On 18 Nov 2015, at 10:05am, Dominique Devienne <ddevienne at gmail.com> wrote:

> Given this pragma, then showing the FK name on immediate
> mode is possible, no?

Unfortunately not.  [following explanation is, I suspect, simplified]

When the table schema is read from the file the table's constraints are 
'compiled' into a set of rules.  A single rule might express the requirements 
of many different constraints.  Rules are more compact, faster and simpler to 
apply than analyzing and applying each constraint for each value changed.  
Unfortunately because the structure of the rules doesn't map 1-to-1 into the 
constraints they came from it's not possible to tell, just from 'rule fails', 
which of the constraints that made up the rule was broken.

Applying the original constraints one by one would make SQLite far slower even 
for operations which did not violate any constraints, and the majority of 
users, who don't violate constraints, would get no benefit from it.
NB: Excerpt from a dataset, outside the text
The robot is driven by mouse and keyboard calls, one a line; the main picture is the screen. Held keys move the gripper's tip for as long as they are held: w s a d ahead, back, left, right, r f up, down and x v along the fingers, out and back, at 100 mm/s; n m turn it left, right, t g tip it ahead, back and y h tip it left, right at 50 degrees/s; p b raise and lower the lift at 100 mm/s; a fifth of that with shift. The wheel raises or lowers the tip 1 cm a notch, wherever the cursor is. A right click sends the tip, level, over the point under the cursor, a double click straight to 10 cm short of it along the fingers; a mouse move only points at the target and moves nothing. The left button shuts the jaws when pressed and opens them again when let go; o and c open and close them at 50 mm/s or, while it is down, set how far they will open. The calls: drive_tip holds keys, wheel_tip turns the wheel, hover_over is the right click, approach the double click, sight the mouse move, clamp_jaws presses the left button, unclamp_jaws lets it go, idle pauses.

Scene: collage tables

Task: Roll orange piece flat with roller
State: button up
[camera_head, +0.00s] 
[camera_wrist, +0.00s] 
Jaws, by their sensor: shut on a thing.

An earlier poster came up with a good solution: the existing 'fast check' is 
done first and then, if and only if a rule fails, a more complicated slower 
check has to be done to figure out which constraint to report as causing the 
error.  This would complicate SQLite's code, and as before most users wouldn't 
benefit from it.

As mentioned above SQLite4 is written differently and it's possible that 
reporting the violated constraint might be 'cheaper' to add to that.

Simon.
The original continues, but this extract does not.